2. An active feeding method of an encoder for a knitting machine, comprising the steps of:

(a) using an active feeding device composed of a motor activating wheel drivingly connected to a belt that turns a yarn storage feeding device which feeds a yarn composition into a knitting section;

(b) using an encoder on an axle of a main motor to produce a signal that varies with a driving speed and is communicated to and received by a motor controller whose function is to compute a texture density and thereby derive a yarn feeding speed signal; and

(c) synchronizing the main motor with said knitting machine which is devoid of a mechanism to manipulate a perimeter of a pulley disc and adjust a tension of said belt.

3. The active feeding apparatus of an encoder as claimed in claim 1, wherein the active feeding apparatus whose active feeding controller receives a plurality of data from the encoder and processes said plurality of data through an internal synchronizing circuit unit, a programming IC, a corresponding unit, a multi-motor-driving unit, a monitoring unit, a key-in unit and an LCD unit, wherein said corresponding unit communicatively connects with at least one other computer for an exchange of a production data set.

4. The active feeding apparatus of an encoder as claimed in claim 1, wherein the active feeding device has a plurality of motor-wheel sets that turn at a plurality of speeds.

5. The active feeding apparatus of an encoder as claimed in claim 1, wherein the active feeding apparatus with a main motor that is one of a stepped-motor or a servo-motor and uses the encoder to control a speed thereof.
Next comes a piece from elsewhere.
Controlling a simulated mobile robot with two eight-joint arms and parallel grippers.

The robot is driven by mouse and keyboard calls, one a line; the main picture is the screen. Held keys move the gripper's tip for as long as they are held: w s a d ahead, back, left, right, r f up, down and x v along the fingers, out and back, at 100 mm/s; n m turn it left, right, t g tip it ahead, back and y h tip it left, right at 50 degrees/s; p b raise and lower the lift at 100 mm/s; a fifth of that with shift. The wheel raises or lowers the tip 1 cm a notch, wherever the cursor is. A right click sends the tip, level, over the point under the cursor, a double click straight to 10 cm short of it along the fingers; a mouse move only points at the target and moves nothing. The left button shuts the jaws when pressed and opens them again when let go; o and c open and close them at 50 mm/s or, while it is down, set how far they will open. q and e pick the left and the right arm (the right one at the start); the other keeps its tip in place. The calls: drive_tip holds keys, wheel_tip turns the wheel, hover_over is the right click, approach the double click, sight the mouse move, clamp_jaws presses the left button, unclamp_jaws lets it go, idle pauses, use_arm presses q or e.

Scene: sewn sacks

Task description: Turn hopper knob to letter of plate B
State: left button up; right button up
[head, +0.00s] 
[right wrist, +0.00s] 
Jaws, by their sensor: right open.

6. The active feeding apparatus of an encoder as claimed in claim 1, wherein the active feeding apparatus whose active feeding controller computes a textile density into feeding data and outputs from a plurality of synchronizing signals; whereby a plurality of active feeding devices are synchronized with the axle of the main motor.

7. The active feeding method of an encoder as recited in claim 2, wherein the active feeding method produces a textile with a pre-determined density by a digital control of said textile density.